2022-07-11T16:09:08.742923Z  INFO request{method=GET path=/vets actor_id=MA5DZLFF733IR7TIDMBNOUMDS7I32NFUJIZ7LBSS5ED3V6GPFTDZJXZ3}: warp::filters::trace: processing request
2022-07-11T16:09:08.765667Z DEBUG rpc:rpc:dispatch{public_key=MBZ3XLCME3RZBF7GQJ2LNIFZXHOGEJ2I7GVRHSIOPERWQXGMAH5NCI4F operation=SqlDb.Query}:query{actor_id=Some("MBZ3XLCME3RZBF7GQJ2LNIFZXHOGEJ2I7GVRHSIOPERWQXGMAH5NCI4F")}: sqldb_postgres: executing read query
2022-07-11T16:09:08.784536Z  INFO request{method=GET path=/vets actor_id=MA5DZLFF733IR7TIDMBNOUMDS7I32NFUJIZ7LBSS5ED3V6GPFTDZJXZ3}: warp::filters::trace: finished processing with success status=200
tempo_1      | level=info ts=2022-07-11T16:09:11.238063552Z caller=distributor.go:409 msg=received spanid=08329a3ab0d07420 traceid=3254bd41d3d557cb9f71fd3c3edb02fb
tempo_1      | level=info ts=2022-07-11T16:09:11.23825326Z caller=distributor.go:409 msg=received spanid=a58d9cb2caf2611f traceid=3254bd41d3d557cb9f71fd3c3edb02fb
...
tempo_1      | level=info ts=2022-07-11T16:09:12.538655178Z caller=distributor.go:409 msg=received spanid=0ef65bc127f42a3e traceid=3254bd41d3d557cb9f71fd3c3edb02fb
tempo_1      | level=info ts=2022-07-11T16:09:12.540479636Z caller=distributor.go:409 msg=received spanid=4b5458acd123261f traceid=3254bd41d3d557cb9f71fd3c3edb02fb

The important part to notice here is a traceid with multiple different spans, this traceid is the unique identifier for the entire operation of retrieving those Vets through wasmCloud. Copy that traceid and navigate to http://localhost:5050 which is where Grafana is running. Click the compass icon (explore) in the left sidebar, and then select Tempo in the dropdown next to Explore. Then you can input your trace ID in the search bar and click Run query in the top right. You should see a trace like this: Distributed Petclinic trace

As you can see, we retrieved the list of vets in our database in just under 40ms from the HTTP server provider, to the API actor, to the Vets actor, and finally querying the SQLDB Postgres provider. You can expand any of these spans to get more information on the specific call like the Actor ID, the operation name, the line of code that the function is on, etc.

Tracing setup for your project

In order to enable tracing we’ll take a look at the above example to show you what to set up.

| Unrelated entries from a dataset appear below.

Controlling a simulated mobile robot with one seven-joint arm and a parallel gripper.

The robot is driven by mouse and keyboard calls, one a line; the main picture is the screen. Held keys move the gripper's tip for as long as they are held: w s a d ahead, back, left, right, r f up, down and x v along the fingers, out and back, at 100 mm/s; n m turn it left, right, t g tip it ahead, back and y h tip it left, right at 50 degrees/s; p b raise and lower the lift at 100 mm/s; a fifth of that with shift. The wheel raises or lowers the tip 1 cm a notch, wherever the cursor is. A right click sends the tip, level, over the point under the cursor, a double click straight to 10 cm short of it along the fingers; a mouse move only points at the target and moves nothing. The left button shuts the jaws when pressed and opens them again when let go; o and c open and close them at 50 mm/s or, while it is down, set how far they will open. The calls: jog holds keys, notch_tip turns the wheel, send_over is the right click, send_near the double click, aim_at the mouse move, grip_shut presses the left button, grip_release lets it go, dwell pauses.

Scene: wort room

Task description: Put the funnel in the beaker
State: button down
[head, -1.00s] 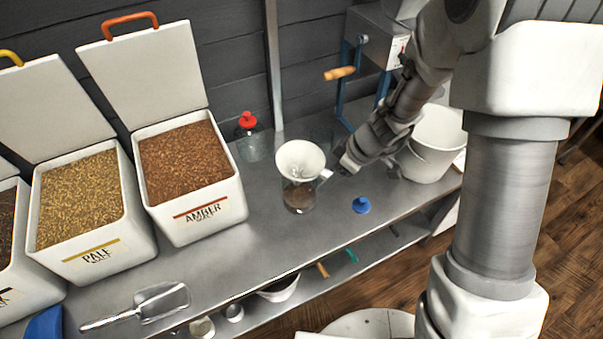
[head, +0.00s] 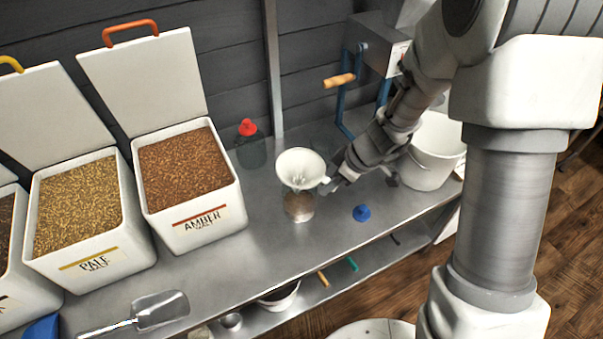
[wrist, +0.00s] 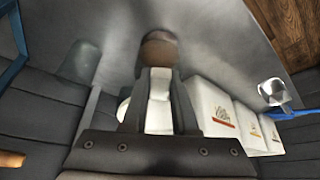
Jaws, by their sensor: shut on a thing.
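A white funnel (head: 300,168) with a side handle sits mouth up at the top of a clear glass beaker (head: 299,207) with brown contents. The beaker stands upright on the steel bench. My gripper (head: 329,186) is at the funnel's right side, shut on its handle. In the wrist view a white handle (wrist: 159,88) fills the space between my fingers, with the brown-filled beaker (wrist: 158,50) just beyond. The funnel's spout is hard to make out.
A small blue cone-shaped piece (head: 361,213) lies on the bench to the right. A red-capped bottle (head: 248,128) stands behind. The amber malt bin (head: 200,222) is at left, a white bucket (head: 433,170) at right. A scoop (head: 160,309) lies in front.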

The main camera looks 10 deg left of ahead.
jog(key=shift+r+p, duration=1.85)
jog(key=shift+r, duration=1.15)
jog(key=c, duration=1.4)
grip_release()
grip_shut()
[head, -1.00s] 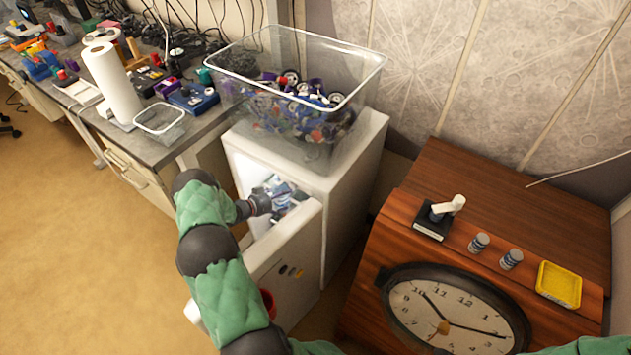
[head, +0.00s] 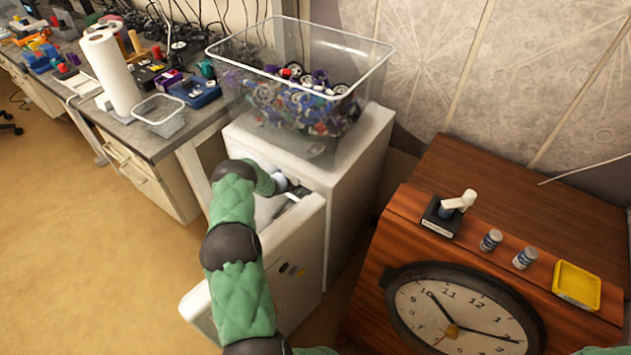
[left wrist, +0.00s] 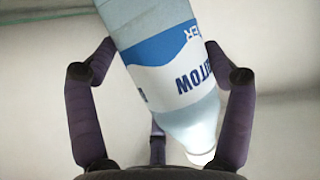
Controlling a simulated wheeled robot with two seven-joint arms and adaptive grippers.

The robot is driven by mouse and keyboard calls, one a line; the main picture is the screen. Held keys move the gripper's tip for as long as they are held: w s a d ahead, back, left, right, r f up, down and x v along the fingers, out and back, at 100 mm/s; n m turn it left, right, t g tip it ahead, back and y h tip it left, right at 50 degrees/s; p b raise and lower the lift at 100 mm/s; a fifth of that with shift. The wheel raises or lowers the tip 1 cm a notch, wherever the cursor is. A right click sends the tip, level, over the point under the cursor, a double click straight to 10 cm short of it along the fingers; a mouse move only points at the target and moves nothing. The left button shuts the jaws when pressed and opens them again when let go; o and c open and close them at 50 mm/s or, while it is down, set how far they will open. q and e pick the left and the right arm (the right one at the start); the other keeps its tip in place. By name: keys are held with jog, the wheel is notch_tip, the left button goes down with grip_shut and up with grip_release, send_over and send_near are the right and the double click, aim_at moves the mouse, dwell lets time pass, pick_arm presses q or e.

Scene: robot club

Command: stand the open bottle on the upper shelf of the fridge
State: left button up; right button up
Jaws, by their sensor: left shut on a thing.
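The small white fridge (head: 357,190) stands under a clear bin, and its door (head: 285,275) is open towards me. My left arm reaches in over the door. My left gripper (left wrist: 160,55) is shut on the bottle (left wrist: 165,60), which is pale blue with a blue and white label. In the left wrist view the bottle lies slanted across the picture, its narrow, pale end at lower right. In the head view the arm hides most of the bottle and gripper. The upper shelf cannot be made out. My right gripper is out of view.
A clear bin (head: 370,60) of small wheeled parts stands on the fridge. The workbench (head: 150,145) is close on the left, with a paper towel roll (head: 110,72). A wooden cabinet (head: 540,200) with a clock (head: 460,315) stands at right. Open floor lies at left.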

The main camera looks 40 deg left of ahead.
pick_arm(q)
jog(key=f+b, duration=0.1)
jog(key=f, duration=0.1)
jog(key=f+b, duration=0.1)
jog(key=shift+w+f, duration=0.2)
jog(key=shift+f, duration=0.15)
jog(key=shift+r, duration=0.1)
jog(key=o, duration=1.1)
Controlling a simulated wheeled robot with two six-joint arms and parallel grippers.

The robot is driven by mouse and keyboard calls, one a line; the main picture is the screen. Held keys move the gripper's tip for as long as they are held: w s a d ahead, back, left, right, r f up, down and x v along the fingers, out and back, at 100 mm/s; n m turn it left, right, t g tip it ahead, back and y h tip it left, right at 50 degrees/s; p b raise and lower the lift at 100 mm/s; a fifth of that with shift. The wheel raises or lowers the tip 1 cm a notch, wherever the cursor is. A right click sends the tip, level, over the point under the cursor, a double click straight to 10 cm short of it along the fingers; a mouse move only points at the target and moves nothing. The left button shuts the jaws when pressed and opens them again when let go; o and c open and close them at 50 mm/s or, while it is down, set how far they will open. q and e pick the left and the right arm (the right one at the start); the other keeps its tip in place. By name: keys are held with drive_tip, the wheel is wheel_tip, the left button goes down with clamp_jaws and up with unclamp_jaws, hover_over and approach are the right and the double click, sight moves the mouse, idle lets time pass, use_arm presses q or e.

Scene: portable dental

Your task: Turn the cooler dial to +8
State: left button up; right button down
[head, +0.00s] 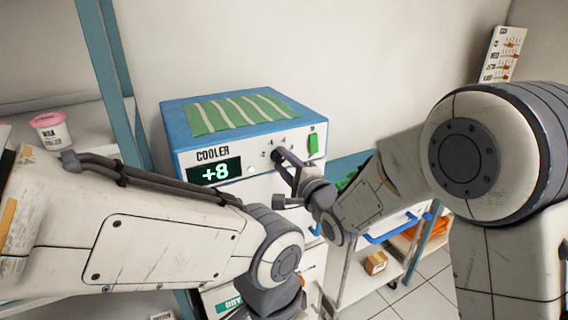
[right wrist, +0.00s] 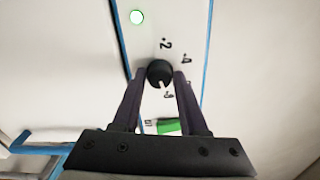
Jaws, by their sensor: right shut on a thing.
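The cooler (head: 262,152) is a white box with a blue top, and its display (head: 215,171) reads +8. My right gripper (head: 281,158) is at its front panel. In the right wrist view the black dial (right wrist: 159,71) sits between the fingertips of my right gripper (right wrist: 160,77), which is shut on it from both sides. The dial's white mark points towards a partly readable label near the green switch. In the head view the fingers mostly hide the dial. My left arm crosses the lower left of the head view; its gripper is not visible.
A green light (head: 250,169) is lit beside the display, and a green switch (head: 313,144) is right of the dial. A pink-lidded cup (head: 50,130) stands on the left shelf. A cart with a blue handle (head: 392,230) stands at lower right.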

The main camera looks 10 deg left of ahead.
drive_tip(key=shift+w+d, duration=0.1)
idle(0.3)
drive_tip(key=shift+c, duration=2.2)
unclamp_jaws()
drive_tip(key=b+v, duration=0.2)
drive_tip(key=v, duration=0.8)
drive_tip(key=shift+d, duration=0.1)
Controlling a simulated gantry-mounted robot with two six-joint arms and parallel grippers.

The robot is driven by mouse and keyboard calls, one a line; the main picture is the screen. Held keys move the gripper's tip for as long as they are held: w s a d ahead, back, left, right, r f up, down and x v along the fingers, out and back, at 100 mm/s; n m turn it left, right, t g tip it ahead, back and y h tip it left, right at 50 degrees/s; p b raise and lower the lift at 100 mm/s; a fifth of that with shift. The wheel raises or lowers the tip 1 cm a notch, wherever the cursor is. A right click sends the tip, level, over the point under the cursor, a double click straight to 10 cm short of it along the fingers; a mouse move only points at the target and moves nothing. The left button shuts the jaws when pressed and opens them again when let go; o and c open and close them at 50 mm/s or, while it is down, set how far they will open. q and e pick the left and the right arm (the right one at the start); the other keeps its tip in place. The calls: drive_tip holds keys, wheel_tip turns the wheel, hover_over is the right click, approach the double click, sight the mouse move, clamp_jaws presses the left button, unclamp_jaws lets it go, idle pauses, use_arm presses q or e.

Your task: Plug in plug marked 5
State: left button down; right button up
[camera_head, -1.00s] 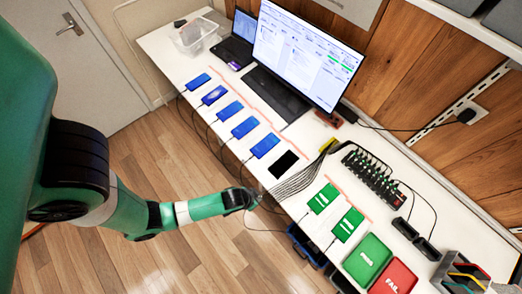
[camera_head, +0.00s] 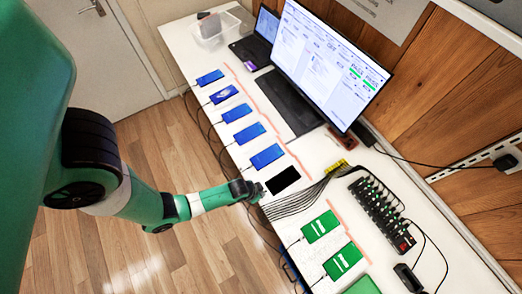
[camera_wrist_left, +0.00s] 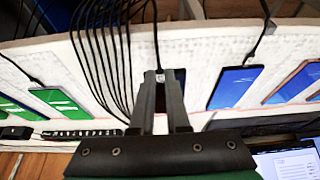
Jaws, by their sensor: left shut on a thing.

At a high level, you’ll need:

  1. wasmCloud v0.55.1 or later with the following environment variables:
    • OTEL_TRACES_EXPORTER=otlp To set the exporter to otlp
    • OTEL_EXPORTER_OTLP_ENDPOINT=<tracing exporter backend> To export traces to your backend, e.g. http://localhost:55681 for Tempo.
  2. A tracing backend that supports otlp, Grafana Tempo was what we chose for its simplicity for Docker compose, but Zipkin and Jaeger are open source and also visualize traces. There are also commercial / “production-grade” offerings like DataDog and Honeycomb too.
  3. Capability providers using wasmbus-rpc 0.9+ with the otel feature enabled

Enabling tracing for capability providers

Capability providers don’t enable tracing by default following our principle of simplicity and security by default. To enable it in the Rust capability providers you’ll simply need to enable the otel feature, you can see an example of this in the HTTPClient provider here. Then, you’ll want to use the tracing crate to instrument your function calls that you want to trace. Here’s an example of an instrumented function call in the HttpClient provider:

#[instrument(level = "debug", skip(self, _ctx, req), fields(actor_id = ?_ctx.actor, method = %req.method, url = %req.url))]
async fn request(&self, _ctx: &Context, req: &HttpRequest) -> RpcResult<HttpResponse> {
    let mut headers: HttpHeaderMap = HttpHeaderMap::default();
    convert_request_headers(&req.headers, &mut headers);
    // Elided
    if (200..300).contains(&(status_code as usize)) {
        tracing::debug!(
            %status_code,
            "http request completed",
        );
    } else {
        tracing::warn!(
            %status_code,
            "http request completed with non-200 status"
        );
    }
    Ok(HttpResponse {
        body: body.to_vec(),
        header: headers,
        status_code,
    })
}

When an HTTP Request command goes through the HTTPClient provider, this function will be instrumented and included in the overall trace that originated from elsewhere in the wasmCloud application (either in wasmbus-rpc or in the wasmCloud host, you don’t need to worry about that). We’re instrumenting the above function at a debug level and recording the actor ID, the request method, and the URL as a part of the span. You can also see an example a few lines down of using the tracing::debug! and tracing::warn! macros for additional logging. You’ll want to do this for each function that you’re interested in tracing for a complete view of an operation.